In the next Chekhov Weekend here, (June 21-23) we will be seeking some connection to this archetypal energy, and then using it to build our character, exploring archetypes using A Midsummer Night’s Dream.

On the surface, there are a lot of obvious archetypes in this play. Kings, Queens, Fairies, Clowns, Actors, Lovers, Fathers, Servants and exploring these archetypes is useful for us because we often have no experience of many of these qualities in our modern life.

 

 

 

I remember spending time, when I was directing The Duchess of Malfi,  exploring with the actors what it was like to be The Servant, not just in a realistic sense but finding this profound archetypal energy to understand  the psychology of those characters who were servants.

Duchess of Malfi

Muirreann Ni Raghallaigh, Zita Monahan, Reidin Ni Thuama and Eoin Dillon  as Cariola, The Duchess, A Nurse and Antonio respectively. The Duchess of Malfi: Theatrecorp 2016

But there are several layers to this “way into” the character, and one thing we need to consider is  what exactly the charácter does and whether this could shed any more profound light on the archetype which drives the character.
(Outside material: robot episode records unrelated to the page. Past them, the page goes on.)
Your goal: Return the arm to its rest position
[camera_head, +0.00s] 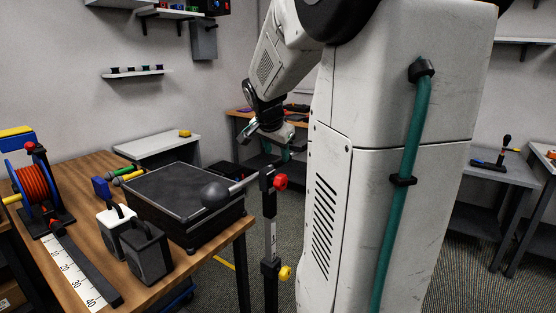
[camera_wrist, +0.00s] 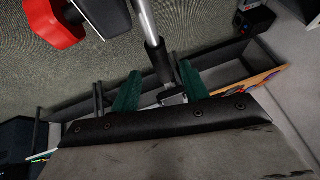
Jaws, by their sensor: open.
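My arm (camera_head: 282,55) reaches down from the upper middle of the head view, bent at the wrist. My gripper (camera_head: 268,138) hangs in the air at its end, behind and above the black post, clear of the wooden bench. In the wrist view, my gripper (camera_wrist: 160,88) shows two dark green fingers spread apart. A metal rod with a black sleeve (camera_wrist: 157,58) shows between them in that picture; I cannot tell how far off it is. I see nothing held.
The black post (camera_head: 270,225) with red and yellow knobs stands at the bench's right edge. Grey side tables (camera_head: 500,175) stand at right.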

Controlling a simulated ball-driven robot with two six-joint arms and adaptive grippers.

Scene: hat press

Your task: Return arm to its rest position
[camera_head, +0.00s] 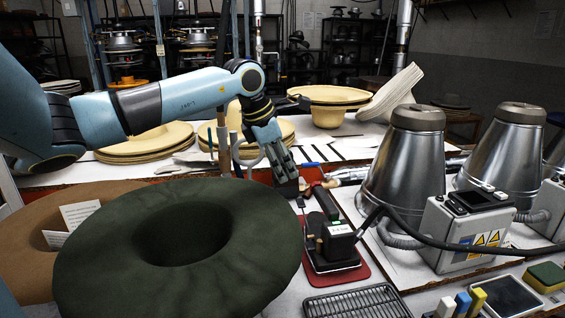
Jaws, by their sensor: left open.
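My left arm comes in from the left edge and reaches across the table. Its gripper (288,186) points down near the middle of the view, just above and behind a dark block-shaped tool on a red pad. The gripper is open and no object shows between its fingers. My right gripper is not in the view.
A dark green felt hat (150,258) fills the lower left, beside a brown hat body (80,205). A black press tool (332,245) sits on a red pad (355,274). Metal steam units (403,165) stand right. Stacked tan hat bodies (148,143) lie behind. A wire rack (358,302) lies in front.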

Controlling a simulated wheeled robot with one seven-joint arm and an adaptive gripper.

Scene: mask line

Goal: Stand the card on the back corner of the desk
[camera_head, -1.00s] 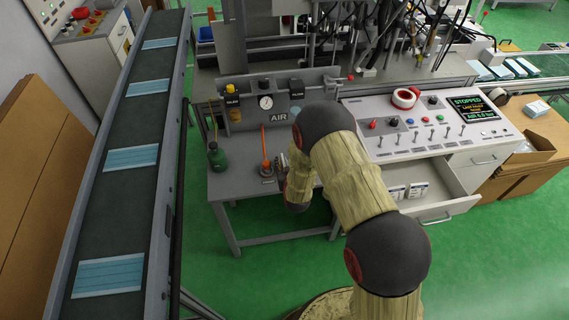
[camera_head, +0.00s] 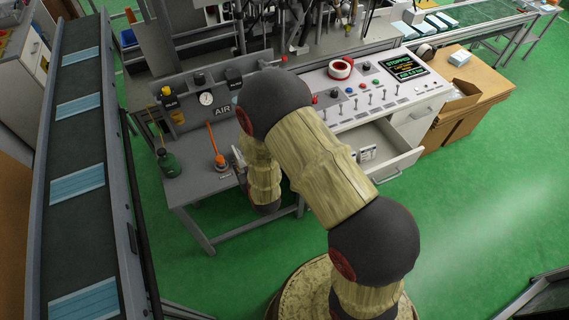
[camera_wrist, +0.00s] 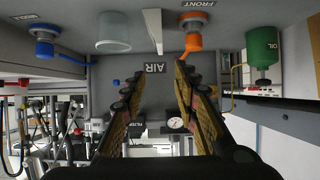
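My gripper (camera_wrist: 160,72) is open, with nothing between its fingers in the wrist view. In the head view my arm hides most of it, at the right part of the small grey desk (camera_head: 190,188). The desk's back panel (camera_head: 222,92) carries the AIR label and a gauge. In the wrist view, the desk appears upside down, with the orange-handled tool (camera_wrist: 192,42) and green oil bottle (camera_wrist: 263,60) beyond the fingers. Small white pieces with dark marks (camera_head: 367,153) lie in the open drawer (camera_head: 392,150). I cannot tell whether one is the card.
The control console (camera_head: 372,92) stands right of the desk, its drawer pulled out over green floor. A conveyor (camera_head: 85,215) with blue masks runs along the left. The green bottle and orange tool stand on the desk. Open floor lies at the right.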

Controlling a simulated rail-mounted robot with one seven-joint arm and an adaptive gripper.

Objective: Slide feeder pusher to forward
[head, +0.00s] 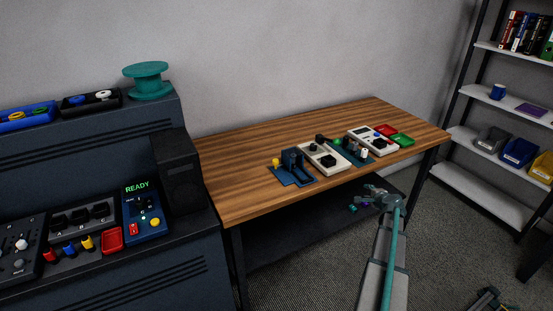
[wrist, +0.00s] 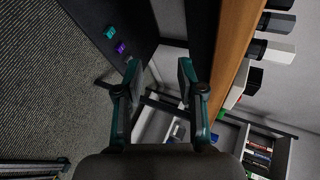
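On the wooden table (head: 240,190), a blue device (head: 291,164) with a yellow knob (head: 276,162) sits near the left front edge. It may be the feeder, but I cannot tell which part is its pusher or how it is set. My gripper (head: 378,192) is in front of the table's front edge, to the right of and below the blue device, touching nothing. In the wrist view my gripper (wrist: 158,70) has its two fingers apart with nothing between them. The blue device cannot be made out in the wrist view.
White panels (head: 324,158) and red and green trays (head: 401,139) stand farther right on the table. Small teal and purple items (wrist: 121,47) lie on the dark lower shelf (head: 280,245). A console (head: 90,170) adjoins the table's left end. Bare tabletop lies behind the devices.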

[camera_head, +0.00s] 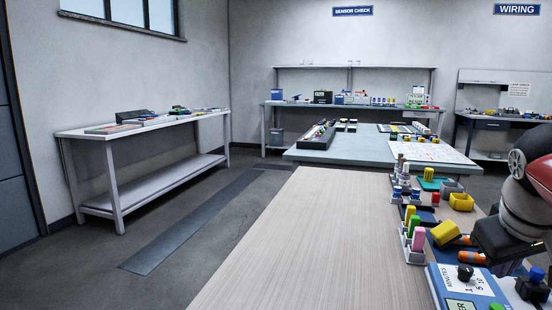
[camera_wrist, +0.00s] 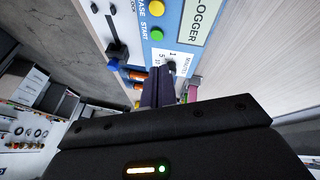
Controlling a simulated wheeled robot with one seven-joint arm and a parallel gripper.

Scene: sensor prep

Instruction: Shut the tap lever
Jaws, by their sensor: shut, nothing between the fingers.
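No part is clearly marked as a tap lever. The likeliest is a black block with a blue-tipped stub (camera_head: 533,286) on the blue logger panel (camera_head: 440,292), at the lower right of the head view. It also shows in the wrist view (camera_wrist: 117,52), left of my fingers. My gripper (camera_wrist: 172,86) is shut and empty, its fingers pointing at the panel beside the black dial knob (camera_wrist: 168,67) on the minutes label. In the head view my gripper (camera_head: 497,243) hangs over the panel's back edge; its fingertips are not clear there. Whether they touch the knob I cannot tell.
Behind the panel stand pink and green blocks (camera_head: 418,239), a yellow block (camera_head: 446,233), orange cylinders (camera_head: 469,258) and a yellow bin (camera_head: 461,202), close to my gripper. The wooden tabletop (camera_head: 300,240) to the left is clear. Yellow and green buttons (camera_wrist: 157,8) lie on the panel.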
Puck, for instance, could have at his core a number of possible archetypes: the obvious ones , goblin, sprite, etc  are all helpful but to some extent superficial. But what does he do? He is a servant, a magical one. He makes mischief. He makes mistakes. Perhaps he is a rebel? A child?

But what about the orphan as his archetype? Robin Goodfellow is sometimes considered a kind of half-sprite, neither a fairy, nor a human. If you took this archetype orphan  or even that of outsider think how different those two performances might be.

And of course it is important to remember that these archetypes are not ‘the character’ in total but they are a fundamental component of the character and its energy. They are a driving force . They can even be a core.

Let’s take Helena. Spoiled brat might be seen as a helpful archetype  but the name spoiled brat creates a strong value judgement within it and as soon as you make a conscious critical judgement you create something stereotypical and therefore not that helpful in creating something powerful and true.